■ Directions: Pull each line holding the word "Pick" from the data.

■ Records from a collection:
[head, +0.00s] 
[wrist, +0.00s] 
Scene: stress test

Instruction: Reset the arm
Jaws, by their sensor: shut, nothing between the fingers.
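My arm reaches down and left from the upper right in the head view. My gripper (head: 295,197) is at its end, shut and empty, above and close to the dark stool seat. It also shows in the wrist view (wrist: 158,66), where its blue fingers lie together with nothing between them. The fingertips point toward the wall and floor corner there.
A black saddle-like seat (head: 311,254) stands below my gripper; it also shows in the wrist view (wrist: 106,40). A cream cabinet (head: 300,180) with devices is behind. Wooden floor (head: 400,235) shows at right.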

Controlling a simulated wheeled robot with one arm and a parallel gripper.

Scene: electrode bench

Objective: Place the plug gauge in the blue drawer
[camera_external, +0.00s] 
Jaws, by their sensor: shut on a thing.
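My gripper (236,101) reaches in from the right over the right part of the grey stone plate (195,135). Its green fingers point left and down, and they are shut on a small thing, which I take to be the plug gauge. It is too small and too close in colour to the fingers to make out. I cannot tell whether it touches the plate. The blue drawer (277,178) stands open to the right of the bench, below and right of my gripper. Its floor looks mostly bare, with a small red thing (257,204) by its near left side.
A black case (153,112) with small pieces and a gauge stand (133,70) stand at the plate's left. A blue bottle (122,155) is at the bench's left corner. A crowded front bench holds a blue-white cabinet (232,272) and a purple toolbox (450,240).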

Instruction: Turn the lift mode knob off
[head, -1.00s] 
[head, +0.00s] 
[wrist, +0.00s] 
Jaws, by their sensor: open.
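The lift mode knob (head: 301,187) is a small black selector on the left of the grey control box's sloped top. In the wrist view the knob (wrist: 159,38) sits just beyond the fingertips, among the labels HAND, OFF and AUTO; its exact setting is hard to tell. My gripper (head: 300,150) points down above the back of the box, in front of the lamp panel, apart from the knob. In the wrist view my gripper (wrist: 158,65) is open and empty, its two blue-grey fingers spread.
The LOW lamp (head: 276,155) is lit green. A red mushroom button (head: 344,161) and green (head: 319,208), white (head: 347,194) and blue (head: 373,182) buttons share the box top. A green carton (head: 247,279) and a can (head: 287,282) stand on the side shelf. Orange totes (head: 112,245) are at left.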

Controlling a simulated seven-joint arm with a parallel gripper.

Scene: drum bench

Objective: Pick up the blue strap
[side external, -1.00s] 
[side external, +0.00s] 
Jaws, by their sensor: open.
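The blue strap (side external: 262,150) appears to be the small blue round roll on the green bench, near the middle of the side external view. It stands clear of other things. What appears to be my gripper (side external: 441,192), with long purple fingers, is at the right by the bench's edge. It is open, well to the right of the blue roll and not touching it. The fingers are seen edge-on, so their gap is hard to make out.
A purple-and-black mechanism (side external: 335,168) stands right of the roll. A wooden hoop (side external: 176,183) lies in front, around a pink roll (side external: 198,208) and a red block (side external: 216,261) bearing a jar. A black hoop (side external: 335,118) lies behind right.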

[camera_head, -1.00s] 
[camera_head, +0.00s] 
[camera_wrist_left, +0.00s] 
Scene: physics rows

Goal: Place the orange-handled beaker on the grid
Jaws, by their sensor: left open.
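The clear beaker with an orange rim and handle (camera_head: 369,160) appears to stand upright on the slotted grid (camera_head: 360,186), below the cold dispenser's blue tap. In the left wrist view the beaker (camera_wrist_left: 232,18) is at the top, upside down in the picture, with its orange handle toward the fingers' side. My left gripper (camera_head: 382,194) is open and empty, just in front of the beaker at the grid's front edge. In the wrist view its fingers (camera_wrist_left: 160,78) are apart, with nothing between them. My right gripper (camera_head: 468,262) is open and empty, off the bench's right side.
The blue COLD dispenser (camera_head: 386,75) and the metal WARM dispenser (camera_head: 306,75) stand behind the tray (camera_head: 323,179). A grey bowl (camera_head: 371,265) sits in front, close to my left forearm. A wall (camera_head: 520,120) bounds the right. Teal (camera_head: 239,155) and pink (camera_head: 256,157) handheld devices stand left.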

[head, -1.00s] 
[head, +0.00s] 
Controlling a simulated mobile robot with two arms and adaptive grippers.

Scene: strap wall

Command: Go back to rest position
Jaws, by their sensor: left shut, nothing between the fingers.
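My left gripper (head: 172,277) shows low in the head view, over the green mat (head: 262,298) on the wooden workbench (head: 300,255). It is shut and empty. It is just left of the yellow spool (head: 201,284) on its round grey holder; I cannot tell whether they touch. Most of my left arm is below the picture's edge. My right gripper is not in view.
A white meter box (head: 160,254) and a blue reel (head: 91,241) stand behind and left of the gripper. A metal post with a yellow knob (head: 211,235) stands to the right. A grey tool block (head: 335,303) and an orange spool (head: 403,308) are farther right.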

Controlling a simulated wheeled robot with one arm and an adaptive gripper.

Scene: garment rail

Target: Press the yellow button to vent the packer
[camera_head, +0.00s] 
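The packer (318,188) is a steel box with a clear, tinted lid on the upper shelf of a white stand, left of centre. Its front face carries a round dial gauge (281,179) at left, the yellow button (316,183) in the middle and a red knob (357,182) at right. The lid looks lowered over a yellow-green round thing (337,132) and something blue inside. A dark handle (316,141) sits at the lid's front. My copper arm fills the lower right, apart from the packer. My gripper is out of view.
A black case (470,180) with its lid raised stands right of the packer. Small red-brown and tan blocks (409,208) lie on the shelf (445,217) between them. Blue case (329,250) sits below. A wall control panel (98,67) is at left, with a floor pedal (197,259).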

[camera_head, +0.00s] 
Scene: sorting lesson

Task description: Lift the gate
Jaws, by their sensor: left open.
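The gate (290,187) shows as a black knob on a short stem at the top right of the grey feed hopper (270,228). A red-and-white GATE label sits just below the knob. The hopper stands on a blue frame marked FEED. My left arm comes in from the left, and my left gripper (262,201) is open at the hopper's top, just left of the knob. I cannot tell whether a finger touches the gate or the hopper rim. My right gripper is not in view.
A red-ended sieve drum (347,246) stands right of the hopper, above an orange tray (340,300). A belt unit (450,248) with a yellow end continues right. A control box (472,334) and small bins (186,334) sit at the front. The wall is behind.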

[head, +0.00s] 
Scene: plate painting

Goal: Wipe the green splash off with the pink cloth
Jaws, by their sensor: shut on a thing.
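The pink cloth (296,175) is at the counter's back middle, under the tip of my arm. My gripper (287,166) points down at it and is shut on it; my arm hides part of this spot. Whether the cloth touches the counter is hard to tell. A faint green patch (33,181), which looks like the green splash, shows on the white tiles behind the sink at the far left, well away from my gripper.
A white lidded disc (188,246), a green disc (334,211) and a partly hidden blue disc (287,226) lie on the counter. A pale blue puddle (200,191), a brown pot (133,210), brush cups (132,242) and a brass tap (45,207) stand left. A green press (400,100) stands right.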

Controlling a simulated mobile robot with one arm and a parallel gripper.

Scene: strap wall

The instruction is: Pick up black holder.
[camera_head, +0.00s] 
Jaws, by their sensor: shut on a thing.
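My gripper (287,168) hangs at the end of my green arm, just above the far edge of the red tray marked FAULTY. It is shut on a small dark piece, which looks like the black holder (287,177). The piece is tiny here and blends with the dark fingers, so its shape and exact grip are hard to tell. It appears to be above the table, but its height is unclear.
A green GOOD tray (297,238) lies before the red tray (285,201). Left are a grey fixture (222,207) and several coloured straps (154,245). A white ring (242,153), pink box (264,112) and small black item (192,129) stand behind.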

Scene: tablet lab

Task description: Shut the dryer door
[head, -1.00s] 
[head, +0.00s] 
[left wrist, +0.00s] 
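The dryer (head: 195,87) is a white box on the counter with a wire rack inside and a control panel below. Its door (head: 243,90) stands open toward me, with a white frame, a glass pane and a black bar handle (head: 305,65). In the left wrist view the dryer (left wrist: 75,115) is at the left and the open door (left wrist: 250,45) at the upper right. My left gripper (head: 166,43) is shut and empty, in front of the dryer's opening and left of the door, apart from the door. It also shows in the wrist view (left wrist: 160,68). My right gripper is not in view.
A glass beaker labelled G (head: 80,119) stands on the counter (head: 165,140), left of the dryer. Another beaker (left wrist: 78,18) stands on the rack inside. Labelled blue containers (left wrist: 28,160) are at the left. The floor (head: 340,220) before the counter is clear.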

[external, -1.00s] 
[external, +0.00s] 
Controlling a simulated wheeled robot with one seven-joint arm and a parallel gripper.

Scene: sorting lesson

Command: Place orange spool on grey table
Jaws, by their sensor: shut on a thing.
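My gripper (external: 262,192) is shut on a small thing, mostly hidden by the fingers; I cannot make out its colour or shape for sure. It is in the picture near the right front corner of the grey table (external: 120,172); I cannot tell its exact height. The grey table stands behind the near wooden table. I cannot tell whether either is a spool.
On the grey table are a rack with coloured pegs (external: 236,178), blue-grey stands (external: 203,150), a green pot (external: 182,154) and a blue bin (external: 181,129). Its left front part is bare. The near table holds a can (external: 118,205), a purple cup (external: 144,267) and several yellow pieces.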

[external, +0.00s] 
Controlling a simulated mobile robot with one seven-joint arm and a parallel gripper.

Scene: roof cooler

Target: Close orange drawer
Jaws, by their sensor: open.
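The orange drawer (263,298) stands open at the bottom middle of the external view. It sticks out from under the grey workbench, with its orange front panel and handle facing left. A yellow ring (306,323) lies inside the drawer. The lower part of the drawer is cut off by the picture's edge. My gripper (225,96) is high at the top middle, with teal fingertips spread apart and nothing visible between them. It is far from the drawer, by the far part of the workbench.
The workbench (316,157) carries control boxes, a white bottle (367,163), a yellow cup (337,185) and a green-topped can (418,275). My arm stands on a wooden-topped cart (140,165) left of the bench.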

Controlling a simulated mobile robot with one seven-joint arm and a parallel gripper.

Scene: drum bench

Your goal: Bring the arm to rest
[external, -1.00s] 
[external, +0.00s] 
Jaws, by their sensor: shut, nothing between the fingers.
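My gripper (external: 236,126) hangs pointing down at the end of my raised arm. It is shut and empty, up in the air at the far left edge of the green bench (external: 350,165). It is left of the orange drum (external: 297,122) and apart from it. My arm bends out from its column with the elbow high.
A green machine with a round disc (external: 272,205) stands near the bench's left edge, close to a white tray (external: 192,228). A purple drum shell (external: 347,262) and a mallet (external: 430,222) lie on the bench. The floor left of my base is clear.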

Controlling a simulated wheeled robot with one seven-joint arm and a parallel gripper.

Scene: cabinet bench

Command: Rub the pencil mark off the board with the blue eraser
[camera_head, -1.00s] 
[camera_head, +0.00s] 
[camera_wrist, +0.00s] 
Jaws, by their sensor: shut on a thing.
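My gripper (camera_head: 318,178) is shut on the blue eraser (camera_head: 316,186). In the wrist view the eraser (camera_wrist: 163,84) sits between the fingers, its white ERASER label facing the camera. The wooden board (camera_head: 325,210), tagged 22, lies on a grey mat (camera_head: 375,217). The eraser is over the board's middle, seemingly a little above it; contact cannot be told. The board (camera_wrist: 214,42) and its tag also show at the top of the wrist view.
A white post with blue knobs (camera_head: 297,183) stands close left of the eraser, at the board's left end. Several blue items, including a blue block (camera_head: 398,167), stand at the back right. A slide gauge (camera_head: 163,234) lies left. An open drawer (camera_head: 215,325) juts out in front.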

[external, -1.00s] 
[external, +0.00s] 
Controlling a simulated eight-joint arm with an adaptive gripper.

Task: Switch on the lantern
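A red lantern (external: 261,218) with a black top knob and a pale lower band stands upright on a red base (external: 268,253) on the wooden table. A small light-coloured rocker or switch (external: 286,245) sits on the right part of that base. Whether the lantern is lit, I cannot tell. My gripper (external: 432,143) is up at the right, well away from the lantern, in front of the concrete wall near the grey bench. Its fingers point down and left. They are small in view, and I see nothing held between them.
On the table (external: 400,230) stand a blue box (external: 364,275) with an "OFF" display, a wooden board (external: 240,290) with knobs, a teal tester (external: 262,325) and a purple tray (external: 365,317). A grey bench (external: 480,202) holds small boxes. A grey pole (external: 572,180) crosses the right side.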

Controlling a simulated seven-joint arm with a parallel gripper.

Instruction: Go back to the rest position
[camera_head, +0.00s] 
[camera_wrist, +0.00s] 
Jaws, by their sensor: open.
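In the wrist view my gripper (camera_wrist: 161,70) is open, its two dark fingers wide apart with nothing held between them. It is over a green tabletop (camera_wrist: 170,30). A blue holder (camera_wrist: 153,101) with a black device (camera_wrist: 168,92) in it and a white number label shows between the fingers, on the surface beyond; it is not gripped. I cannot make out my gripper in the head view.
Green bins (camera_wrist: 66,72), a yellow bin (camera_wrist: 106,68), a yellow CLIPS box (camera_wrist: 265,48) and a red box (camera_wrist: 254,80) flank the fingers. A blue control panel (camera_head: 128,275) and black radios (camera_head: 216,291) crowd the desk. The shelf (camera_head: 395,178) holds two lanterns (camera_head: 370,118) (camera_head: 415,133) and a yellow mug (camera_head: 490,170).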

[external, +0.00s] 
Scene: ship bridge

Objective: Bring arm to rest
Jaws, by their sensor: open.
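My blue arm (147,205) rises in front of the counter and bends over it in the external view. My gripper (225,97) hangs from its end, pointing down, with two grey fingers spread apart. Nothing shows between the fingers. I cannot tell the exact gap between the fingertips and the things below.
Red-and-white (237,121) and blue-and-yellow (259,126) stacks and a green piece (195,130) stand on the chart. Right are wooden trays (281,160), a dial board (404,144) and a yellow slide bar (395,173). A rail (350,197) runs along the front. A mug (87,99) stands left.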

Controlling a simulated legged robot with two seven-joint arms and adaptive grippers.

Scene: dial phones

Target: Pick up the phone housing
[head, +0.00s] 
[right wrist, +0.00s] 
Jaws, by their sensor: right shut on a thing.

■ Exercise response:
Objective: Pick up the blue strap
The instruction is: Pick up black holder.
Target: Pick up the phone housing

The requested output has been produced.